Set down only the lines running from the one with "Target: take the" to the one with "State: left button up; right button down", both lines included, exactly as they stand, please.
#####
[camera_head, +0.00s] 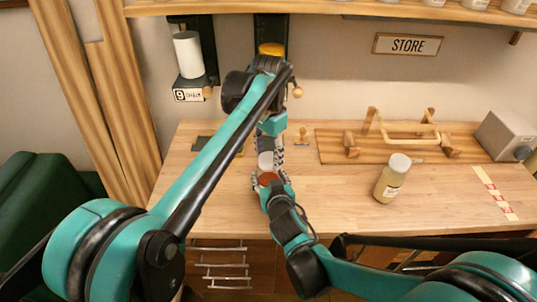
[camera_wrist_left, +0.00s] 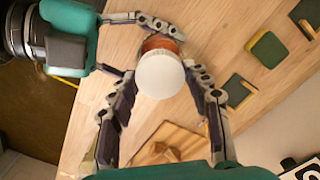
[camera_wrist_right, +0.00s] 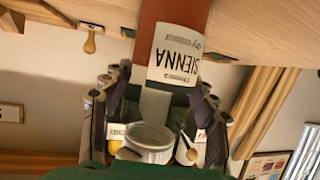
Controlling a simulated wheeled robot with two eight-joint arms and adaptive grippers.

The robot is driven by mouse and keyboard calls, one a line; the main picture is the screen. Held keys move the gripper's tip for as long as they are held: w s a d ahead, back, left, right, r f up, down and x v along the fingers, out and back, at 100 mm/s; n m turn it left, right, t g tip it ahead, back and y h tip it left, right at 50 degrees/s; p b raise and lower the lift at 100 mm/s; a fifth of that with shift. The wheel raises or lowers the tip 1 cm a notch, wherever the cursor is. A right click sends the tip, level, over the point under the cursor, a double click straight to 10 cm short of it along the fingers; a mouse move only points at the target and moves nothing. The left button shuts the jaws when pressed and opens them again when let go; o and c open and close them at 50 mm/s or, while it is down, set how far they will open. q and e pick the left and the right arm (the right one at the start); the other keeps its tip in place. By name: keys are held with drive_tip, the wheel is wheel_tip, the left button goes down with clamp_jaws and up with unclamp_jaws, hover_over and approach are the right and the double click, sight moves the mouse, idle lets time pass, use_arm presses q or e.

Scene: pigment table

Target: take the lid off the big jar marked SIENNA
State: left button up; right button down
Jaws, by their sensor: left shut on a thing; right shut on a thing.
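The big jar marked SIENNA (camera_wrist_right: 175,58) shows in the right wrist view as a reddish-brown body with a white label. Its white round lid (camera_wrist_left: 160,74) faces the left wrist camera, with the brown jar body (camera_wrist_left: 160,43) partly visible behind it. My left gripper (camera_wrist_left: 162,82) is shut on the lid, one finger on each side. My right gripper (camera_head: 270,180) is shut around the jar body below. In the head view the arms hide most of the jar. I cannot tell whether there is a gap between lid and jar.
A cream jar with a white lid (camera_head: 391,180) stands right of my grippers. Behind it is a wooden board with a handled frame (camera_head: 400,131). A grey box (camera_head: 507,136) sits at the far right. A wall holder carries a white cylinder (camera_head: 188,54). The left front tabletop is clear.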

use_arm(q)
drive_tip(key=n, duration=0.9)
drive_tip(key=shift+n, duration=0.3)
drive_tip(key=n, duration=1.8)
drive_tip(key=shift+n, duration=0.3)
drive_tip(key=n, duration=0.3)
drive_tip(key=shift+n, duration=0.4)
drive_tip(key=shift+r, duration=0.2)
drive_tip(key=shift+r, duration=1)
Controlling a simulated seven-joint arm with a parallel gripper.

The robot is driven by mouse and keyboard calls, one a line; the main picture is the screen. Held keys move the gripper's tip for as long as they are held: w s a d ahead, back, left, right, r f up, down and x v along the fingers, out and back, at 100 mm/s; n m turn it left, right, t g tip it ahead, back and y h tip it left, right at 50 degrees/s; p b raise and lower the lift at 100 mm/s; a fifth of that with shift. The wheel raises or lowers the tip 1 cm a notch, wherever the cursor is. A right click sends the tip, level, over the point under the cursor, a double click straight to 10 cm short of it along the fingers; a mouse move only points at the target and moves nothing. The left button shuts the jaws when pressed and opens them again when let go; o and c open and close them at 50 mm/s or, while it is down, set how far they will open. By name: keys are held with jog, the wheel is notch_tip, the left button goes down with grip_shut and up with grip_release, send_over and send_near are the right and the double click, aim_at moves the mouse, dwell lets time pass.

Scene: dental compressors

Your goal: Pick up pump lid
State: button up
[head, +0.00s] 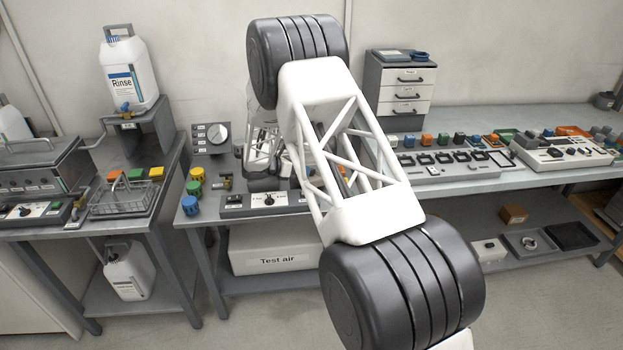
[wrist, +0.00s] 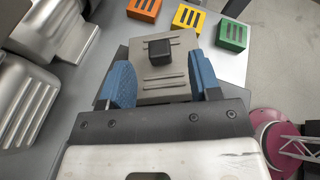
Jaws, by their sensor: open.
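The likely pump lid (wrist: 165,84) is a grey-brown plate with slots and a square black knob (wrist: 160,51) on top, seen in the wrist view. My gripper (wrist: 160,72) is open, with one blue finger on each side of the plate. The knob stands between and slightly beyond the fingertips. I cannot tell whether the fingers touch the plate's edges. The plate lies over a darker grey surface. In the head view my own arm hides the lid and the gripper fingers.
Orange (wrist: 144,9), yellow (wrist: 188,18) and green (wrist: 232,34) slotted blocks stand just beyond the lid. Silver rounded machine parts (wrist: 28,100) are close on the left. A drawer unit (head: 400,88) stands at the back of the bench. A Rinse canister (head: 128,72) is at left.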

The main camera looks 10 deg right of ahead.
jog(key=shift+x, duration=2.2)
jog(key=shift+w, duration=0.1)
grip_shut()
#####
◆ Task output
Target: take the lid off the big jar marked SIENNA
State: left button up; right button down

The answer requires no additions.